There are a handful of strangers where I’ve borrowed a shoulder. eye, collar, top of head, etc. from another shot of them and composited – maybe to get the best shoulder pose with the sharp eyes or similar. I’ll handle that elsewhere. My project is 100% not a photojournalists project! I am trying to make realistic, but Vogue-style portraits. The final piece to that puzzle is some minor toning. I add a curves layer and boost blue and green in the shadows (usually 3:1 in favour of blue), and occasionally boost yellow in the highlights – but never when the background is bright. It gives a slightly more fashion tone set, to my eye.

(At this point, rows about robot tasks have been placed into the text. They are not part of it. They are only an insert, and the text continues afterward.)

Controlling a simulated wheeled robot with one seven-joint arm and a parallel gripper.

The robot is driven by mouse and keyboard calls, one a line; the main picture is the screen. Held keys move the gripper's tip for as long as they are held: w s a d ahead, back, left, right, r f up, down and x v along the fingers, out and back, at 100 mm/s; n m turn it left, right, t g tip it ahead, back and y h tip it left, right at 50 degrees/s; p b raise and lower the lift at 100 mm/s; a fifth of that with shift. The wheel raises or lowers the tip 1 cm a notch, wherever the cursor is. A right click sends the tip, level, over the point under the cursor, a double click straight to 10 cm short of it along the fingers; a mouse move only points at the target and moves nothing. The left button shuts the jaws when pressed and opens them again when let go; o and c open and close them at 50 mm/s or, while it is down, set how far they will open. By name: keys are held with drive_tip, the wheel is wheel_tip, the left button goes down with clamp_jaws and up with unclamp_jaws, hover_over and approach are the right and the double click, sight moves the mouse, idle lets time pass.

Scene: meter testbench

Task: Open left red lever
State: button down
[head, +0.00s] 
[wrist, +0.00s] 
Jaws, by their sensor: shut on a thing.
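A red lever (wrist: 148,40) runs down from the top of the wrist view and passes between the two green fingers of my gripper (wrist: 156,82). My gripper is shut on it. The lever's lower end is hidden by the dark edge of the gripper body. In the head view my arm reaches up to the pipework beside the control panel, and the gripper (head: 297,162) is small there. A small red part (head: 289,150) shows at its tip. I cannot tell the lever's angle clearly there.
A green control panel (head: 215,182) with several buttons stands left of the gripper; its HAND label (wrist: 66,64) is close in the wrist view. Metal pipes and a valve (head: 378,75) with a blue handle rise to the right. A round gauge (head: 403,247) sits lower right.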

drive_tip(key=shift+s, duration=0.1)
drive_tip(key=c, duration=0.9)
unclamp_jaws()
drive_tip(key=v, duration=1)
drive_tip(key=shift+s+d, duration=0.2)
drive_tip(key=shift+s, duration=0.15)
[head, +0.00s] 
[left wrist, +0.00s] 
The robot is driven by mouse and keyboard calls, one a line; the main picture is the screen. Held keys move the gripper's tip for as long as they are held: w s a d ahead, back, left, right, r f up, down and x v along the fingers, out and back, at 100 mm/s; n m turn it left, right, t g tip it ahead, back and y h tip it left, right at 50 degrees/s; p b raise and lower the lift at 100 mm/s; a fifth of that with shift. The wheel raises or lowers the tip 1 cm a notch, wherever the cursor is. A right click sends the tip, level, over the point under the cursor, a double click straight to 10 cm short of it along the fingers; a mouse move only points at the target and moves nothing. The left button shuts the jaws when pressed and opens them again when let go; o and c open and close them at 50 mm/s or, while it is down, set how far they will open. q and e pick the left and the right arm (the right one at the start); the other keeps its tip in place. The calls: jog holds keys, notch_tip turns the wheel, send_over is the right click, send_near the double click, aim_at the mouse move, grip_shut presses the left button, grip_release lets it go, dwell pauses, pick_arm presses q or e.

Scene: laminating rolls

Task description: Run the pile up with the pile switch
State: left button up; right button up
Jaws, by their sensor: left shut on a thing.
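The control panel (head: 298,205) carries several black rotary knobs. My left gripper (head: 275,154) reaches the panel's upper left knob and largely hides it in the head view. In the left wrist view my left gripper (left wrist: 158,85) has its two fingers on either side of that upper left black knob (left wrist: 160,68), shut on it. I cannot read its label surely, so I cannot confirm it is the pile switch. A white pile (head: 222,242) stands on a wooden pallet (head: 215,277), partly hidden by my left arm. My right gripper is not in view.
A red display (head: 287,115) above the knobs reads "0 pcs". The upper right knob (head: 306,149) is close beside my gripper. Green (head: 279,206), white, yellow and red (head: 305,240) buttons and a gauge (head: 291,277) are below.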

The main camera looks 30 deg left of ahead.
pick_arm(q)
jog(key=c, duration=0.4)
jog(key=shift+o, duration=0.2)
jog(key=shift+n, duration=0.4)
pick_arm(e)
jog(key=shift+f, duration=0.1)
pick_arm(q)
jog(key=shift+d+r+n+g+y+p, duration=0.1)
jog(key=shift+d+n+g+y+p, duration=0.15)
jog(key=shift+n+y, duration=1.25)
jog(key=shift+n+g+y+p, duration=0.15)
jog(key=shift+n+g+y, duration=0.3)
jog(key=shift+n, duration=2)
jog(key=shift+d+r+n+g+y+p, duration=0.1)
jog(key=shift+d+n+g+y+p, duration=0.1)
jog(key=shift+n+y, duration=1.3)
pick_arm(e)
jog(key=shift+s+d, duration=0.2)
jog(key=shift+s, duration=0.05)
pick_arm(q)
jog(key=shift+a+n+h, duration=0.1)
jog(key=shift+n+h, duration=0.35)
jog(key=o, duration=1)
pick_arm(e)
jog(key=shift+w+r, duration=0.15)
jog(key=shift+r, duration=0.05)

Hopefully this set of before/after shots gives an illustration of the impact of the process. Sometimes it can be quite major, sometimes pretty invisible. In some the examples shown I’m using an adjacent frame for the “before” just to avoid losing editing data in Lightroom, but in all cases the camera settings are identical and the shots are taken milliseconds apart. I really hope they answer the questions I get on Flickr and map out my work flow and the typical actions I take to get my look. I’m not saying this is the best way, or the most efficient way, of course. I grew up in Photoshop 7.0, and am massively over manual in my use of the tool. However, I find the painstaking approach useful in getting to know an image, testing and reviewing it, before posting. Hopefully the overview is of interest and offers a few tips or ideas! Have an amazing week!